After visiting the Loutra Thermal Baths, we sailed further north and arrived at the Sporades Islands. This is an island group in the northwestern part of the Aegean Sea and consists of 19 islands, of which 8 are inhabited. The largest island is Skyros, with an area of approximately 206 km².
The word “Sporades” means “scattered” or “spread out,” similar to the Dutch word sporadisch, which is derived from Greek.
Here you can see our sailing route along four of the Sporades islands: Skiathos, Skopelos, Alonissos, and Kira.

Guests on board
We welcomed two guests on board: Kees and Marc. We met them in 2022 at the Hiswa boat show in Lelystad, and they had kept our contact details ever since, hoping to sail on a catamaran one day. They are colleagues, work in The Hague, and wanted to learn how to sail a catamaran.

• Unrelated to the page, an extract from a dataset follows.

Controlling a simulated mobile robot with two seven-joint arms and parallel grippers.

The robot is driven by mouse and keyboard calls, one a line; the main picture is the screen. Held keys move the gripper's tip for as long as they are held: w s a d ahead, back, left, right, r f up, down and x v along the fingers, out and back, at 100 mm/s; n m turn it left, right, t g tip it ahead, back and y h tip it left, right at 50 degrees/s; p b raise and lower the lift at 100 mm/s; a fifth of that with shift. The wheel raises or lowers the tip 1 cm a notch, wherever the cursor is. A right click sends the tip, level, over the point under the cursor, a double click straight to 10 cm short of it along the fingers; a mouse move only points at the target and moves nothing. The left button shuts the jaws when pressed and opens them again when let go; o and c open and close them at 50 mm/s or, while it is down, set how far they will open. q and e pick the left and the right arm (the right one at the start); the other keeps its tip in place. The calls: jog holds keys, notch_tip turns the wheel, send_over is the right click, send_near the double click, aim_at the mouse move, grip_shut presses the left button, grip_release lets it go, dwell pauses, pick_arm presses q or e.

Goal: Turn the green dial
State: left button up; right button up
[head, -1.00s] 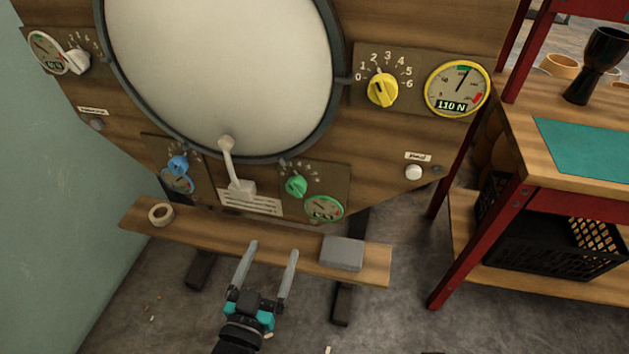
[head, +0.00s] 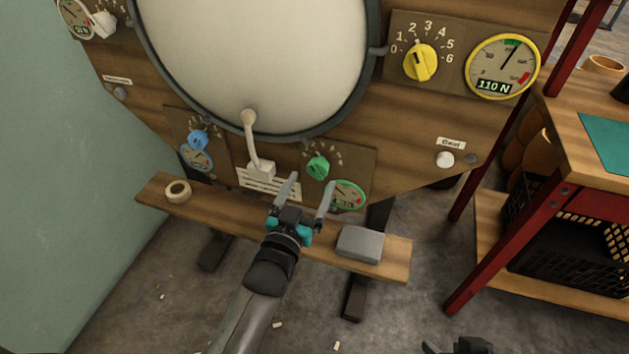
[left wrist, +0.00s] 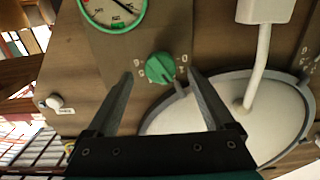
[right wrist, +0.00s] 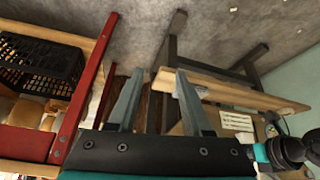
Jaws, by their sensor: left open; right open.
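The green dial (head: 318,167) is on the lower wooden panel, right of the white lever, with a green-rimmed gauge (head: 347,194) below right of it. My left gripper (head: 308,181) is open in front of the panel, its fingertips just below the dial in the head view. In the left wrist view the green dial (left wrist: 160,67) shows between the two open fingers, and no contact is visible. Its pointer faces down toward the fingers there. My right gripper (head: 458,346) is at the bottom edge of the head view; in the right wrist view it (right wrist: 160,75) is open and empty.
A white lever (head: 254,145) hangs left of the dial. A blue dial (head: 198,140) and yellow dial (head: 420,62) sit on other panels. The ledge (head: 230,216) below carries a tape roll (head: 178,191) and a grey box (head: 360,244). A red-legged bench (head: 505,240) stands at right.

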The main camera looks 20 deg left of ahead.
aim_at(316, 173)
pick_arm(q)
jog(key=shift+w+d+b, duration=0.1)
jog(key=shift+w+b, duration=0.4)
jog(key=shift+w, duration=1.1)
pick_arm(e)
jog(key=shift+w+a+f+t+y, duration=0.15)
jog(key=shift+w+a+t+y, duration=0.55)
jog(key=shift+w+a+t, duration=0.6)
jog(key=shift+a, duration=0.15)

Kees and Marc stayed with us on board for a week. We sailed around the Sporades Islands together and had a great time! You can read about their experiences here.
We always start by doing groceries for the week: what everyone wants for breakfast and lunch, which favorite dish each person will cook on board once, and of course we go out for Greek food. With a shopping list in hand, we did our supermarket run and were able to take the shopping cart all the way onto the pier—which was very convenient, as we had a lot to carry. This also shows how unpredictable mooring can be: sometimes you dock in beautiful harbors, and sometimes at an old concrete pier like this one. Luckily, the two men were very relaxed and didn’t mind at all.


Skiathos
The first island we visited in the Sporades was Skiathos. It gained enormous popularity after much of the movie Mamma Mia was filmed here in 2007. As a result, you see references to the film everywhere (Mamma Mia Bakery, Mamma Mia Restaurant, Mamma Mia Boat Tour, etc.).


Skiathos is often called the beating heart of the Sporades, and I completely understand why. It is lively, with a vibrant capital called Chora on the south side of the island, featuring a charming old harbor with terraces right by the water. Behind the harbor, narrow streets invite you to explore typical white Greek houses and small shops.


The low-flying airport of Skiathos
You might wonder why I’m mentioning the airport. What makes it so special? Well, Skiathos is a relatively small island, yet it has an international airport—and that’s exactly what makes it spectacular. The runway is short and squeezed between the sea and buildings, which means aircraft have to approach extremely low.
From the water—especially when you’re moored in the harbor—you see the plane coming straight at you. It flies low over the harbor, sometimes so low that you think it might hit your mast, and then applies the brakes almost immediately after touching down.
The first time we experienced this, it really startled us. You hear the noise, look up… and suddenly there’s a plane right above you. You rarely see aircraft flying this low. First you gulp, then you laugh, and after that you find yourself watching every landing again 😉.
Skiathos has become world-famous among plane spotters. People gather along the road or on the beach to take photos and videos of the landings. We made a video as well:
Lalaria Beach
One of the most iconic spots on Skiathos is Lalaria Beach, on the north coast. This beach is only accessible by boat and is known for its white pebbles, towering cliffs, and a natural rock arch. In calm northern conditions, it’s a magical place to anchor or slowly sail past. The water here is intensely blue and crystal clear—an absolute highlight from the boat.
Skopelos
The second island in the Sporades is Skopelos. Our two guests certainly got their money’s worth here, as the wind picked up significantly and we reached a speed of 9.8 knots under sail!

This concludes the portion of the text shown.